>> BEGIN Provided entries

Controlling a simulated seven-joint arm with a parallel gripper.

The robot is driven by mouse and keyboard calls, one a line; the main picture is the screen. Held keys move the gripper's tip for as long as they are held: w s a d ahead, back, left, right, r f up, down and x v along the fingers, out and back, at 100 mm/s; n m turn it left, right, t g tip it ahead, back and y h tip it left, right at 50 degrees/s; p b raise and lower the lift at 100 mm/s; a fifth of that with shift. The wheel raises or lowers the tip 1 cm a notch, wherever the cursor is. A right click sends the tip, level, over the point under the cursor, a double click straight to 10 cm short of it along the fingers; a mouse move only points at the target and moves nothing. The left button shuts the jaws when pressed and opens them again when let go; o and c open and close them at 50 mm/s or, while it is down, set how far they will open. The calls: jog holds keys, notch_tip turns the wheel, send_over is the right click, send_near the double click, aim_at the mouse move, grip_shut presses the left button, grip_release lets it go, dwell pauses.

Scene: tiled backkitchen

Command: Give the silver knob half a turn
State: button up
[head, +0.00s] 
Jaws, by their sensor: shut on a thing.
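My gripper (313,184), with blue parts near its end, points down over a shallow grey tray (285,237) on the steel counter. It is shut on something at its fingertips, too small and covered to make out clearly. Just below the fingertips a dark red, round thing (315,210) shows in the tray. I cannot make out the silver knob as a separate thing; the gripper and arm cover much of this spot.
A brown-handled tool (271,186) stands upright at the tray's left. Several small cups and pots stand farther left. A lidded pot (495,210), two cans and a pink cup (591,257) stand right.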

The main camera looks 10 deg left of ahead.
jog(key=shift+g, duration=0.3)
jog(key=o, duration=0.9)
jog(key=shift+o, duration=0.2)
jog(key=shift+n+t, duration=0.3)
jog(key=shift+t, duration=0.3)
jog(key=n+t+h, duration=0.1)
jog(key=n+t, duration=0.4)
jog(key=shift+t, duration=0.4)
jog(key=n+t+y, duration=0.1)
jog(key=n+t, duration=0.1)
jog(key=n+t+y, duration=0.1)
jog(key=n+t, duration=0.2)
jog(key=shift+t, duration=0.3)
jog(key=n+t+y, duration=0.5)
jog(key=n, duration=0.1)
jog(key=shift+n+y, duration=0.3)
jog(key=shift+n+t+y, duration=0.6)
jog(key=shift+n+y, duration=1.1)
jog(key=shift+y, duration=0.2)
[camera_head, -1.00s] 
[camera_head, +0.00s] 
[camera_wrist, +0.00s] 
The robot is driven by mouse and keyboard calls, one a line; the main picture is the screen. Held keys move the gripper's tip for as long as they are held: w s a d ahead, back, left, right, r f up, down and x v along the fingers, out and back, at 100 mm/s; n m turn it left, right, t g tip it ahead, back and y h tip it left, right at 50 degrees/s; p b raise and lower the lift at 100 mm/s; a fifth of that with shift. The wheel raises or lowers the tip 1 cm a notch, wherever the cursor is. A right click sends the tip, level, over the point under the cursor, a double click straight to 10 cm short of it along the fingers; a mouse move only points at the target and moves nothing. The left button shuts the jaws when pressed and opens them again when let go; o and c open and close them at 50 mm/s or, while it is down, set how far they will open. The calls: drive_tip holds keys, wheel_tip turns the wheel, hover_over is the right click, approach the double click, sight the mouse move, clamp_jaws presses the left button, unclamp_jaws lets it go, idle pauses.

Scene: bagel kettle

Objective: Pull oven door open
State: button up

>> END Provided entries

_Problem requirements_. Please repeat all the records above exactly as they appear.

_Exercise answer_.
Controlling a simulated seven-joint arm with a parallel gripper.

The robot is driven by mouse and keyboard calls, one a line; the main picture is the screen. Held keys move the gripper's tip for as long as they are held: w s a d ahead, back, left, right, r f up, down and x v along the fingers, out and back, at 100 mm/s; n m turn it left, right, t g tip it ahead, back and y h tip it left, right at 50 degrees/s; p b raise and lower the lift at 100 mm/s; a fifth of that with shift. The wheel raises or lowers the tip 1 cm a notch, wherever the cursor is. A right click sends the tip, level, over the point under the cursor, a double click straight to 10 cm short of it along the fingers; a mouse move only points at the target and moves nothing. The left button shuts the jaws when pressed and opens them again when let go; o and c open and close them at 50 mm/s or, while it is down, set how far they will open. The calls: jog holds keys, notch_tip turns the wheel, send_over is the right click, send_near the double click, aim_at the mouse move, grip_shut presses the left button, grip_release lets it go, dwell pauses.

Scene: tiled backkitchen

Command: Give the silver knob half a turn
State: button up
[head, +0.00s] 
Jaws, by their sensor: shut on a thing.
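My gripper (313,184), with blue parts near its end, points down over a shallow grey tray (285,237) on the steel counter. It is shut on something at its fingertips, too small and covered to make out clearly. Just below the fingertips a dark red, round thing (315,210) shows in the tray. I cannot make out the silver knob as a separate thing; the gripper and arm cover much of this spot.
A brown-handled tool (271,186) stands upright at the tray's left. Several small cups and pots stand farther left. A lidded pot (495,210), two cans and a pink cup (591,257) stand right.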

The main camera looks 10 deg left of ahead.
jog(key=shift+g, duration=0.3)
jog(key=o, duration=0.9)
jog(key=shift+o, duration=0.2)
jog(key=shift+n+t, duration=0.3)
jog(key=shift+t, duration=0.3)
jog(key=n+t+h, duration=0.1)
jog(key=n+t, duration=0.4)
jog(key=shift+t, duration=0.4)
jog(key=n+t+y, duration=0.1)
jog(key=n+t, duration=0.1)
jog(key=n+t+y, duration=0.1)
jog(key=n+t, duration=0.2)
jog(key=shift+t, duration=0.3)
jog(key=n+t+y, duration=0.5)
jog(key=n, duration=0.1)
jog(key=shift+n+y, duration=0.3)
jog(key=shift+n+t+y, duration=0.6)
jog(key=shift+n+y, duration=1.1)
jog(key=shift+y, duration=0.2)
[camera_head, -1.00s] 
[camera_head, +0.00s] 
[camera_wrist, +0.00s] 
The robot is driven by mouse and keyboard calls, one a line; the main picture is the screen. Held keys move the gripper's tip for as long as they are held: w s a d ahead, back, left, right, r f up, down and x v along the fingers, out and back, at 100 mm/s; n m turn it left, right, t g tip it ahead, back and y h tip it left, right at 50 degrees/s; p b raise and lower the lift at 100 mm/s; a fifth of that with shift. The wheel raises or lowers the tip 1 cm a notch, wherever the cursor is. A right click sends the tip, level, over the point under the cursor, a double click straight to 10 cm short of it along the fingers; a mouse move only points at the target and moves nothing. The left button shuts the jaws when pressed and opens them again when let go; o and c open and close them at 50 mm/s or, while it is down, set how far they will open. The calls: drive_tip holds keys, wheel_tip turns the wheel, hover_over is the right click, approach the double click, sight the mouse move, clamp_jaws presses the left button, unclamp_jaws lets it go, idle pauses.

Scene: bagel kettle

Objective: Pull oven door open
State: button up

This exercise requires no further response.